Le 17 avril suivant, Mgr de Mazenod traçait à Mgr Taché, sur le nouvel évêque, qu’il connaissait encore mieux, ces remarques, demeurées inédites :


Oh, cet excellent Mgr Grandin ! Voilà un missionnaire achevé. Quelle bonne inspiration nous avons eue de le choisir pour être votre coadjuteur ! À lui seul, il vaut dix missionnaires. Il a déployé un bon sens rare, dès son apparition ici. On n’a jamais vu un homme exciter une sympathie plus universelle. C’est prodigieux. Il n’a eu qu’à paraître, et tout le monde s’est mis à l’aimer et à le révérer… Ce cher évêque a l’esprit si juste ; il a tant de vrai zèle pour la gloire de Dieu, le salut des âmes, l’honneur et les avantages de sa mission qui est essentiellement nôtre ; il vous rend tant de justice ; il met si bien chacun à sa place, que c’est un vrai plaisir de s’entretenir avec lui sur tous les objets.

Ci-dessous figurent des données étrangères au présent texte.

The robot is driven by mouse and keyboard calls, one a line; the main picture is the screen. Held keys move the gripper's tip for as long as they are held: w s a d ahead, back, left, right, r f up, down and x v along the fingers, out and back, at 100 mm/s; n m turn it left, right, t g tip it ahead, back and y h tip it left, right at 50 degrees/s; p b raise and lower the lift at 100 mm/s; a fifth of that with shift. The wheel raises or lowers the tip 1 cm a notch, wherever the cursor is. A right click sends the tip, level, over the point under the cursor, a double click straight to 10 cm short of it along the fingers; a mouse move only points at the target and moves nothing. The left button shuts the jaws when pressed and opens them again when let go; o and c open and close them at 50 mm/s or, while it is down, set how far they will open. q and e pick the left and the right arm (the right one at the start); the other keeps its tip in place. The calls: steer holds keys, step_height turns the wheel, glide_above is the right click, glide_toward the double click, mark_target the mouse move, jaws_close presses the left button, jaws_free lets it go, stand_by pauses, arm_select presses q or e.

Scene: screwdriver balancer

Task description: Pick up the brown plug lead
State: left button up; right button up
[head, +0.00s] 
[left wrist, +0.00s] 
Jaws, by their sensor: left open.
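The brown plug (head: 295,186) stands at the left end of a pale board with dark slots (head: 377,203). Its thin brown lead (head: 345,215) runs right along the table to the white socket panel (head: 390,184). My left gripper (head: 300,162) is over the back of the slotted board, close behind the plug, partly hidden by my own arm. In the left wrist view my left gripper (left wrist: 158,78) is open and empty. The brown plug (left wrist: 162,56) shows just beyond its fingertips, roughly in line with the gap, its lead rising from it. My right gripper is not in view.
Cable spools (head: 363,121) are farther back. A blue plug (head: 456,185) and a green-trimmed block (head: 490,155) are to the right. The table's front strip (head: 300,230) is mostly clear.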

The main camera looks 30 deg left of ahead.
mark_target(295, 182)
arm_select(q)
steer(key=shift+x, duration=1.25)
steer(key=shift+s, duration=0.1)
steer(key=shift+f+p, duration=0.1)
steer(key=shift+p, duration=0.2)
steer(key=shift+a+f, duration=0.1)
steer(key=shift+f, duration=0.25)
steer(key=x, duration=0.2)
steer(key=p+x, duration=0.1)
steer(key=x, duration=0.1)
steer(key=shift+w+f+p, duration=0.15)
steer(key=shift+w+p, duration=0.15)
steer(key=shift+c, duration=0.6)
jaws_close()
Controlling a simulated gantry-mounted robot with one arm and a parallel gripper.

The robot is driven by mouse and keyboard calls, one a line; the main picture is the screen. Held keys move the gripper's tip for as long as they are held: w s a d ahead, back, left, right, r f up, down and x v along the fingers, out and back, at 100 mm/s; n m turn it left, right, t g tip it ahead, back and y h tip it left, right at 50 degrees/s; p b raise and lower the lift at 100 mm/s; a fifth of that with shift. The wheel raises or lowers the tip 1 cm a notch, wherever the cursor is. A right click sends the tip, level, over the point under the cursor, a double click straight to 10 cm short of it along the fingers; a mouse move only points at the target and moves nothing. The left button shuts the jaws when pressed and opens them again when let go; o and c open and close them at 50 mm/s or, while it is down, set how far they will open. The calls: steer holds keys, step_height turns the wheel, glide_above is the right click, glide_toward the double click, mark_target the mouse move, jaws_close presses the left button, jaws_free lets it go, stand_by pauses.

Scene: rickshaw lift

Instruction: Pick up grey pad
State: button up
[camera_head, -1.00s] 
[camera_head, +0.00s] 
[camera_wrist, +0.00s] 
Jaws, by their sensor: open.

Il fut convenu que désormais Mgr Taché resterait à Saint-Boniface, porte du Nord-Ouest, et que son coadjuteur s’installerait — comme s’installent les missionnaires, — à l’Île à la Crosse, porte de l’Extrême-Nord.

L’Île à la Crosse avait déjà les affections de Mgr Grandin. Il l’aima davantage de 1860 à 1869. Il l’aima peut-être plus que ne l’aimèrent les autres évêques dont elle avait été aussi le Bethléem, parce qu’il y travailla plus que personne, et surtout parce que, l’ayant lui-même développée, embellie, il eut à la voir disparaître dans les horreurs d’un incendie. En deux heures de la froide nuit du 1er mars 1867, sous les yeux de l’évêque, des religieuses, des orphelins, qui étaient là, à peine vêtus, les pieds nus dans la neige, et impuissants à rien sauver, évêché, couvent, orphelinat, remises, provisions de réserve, tout fut brûlé.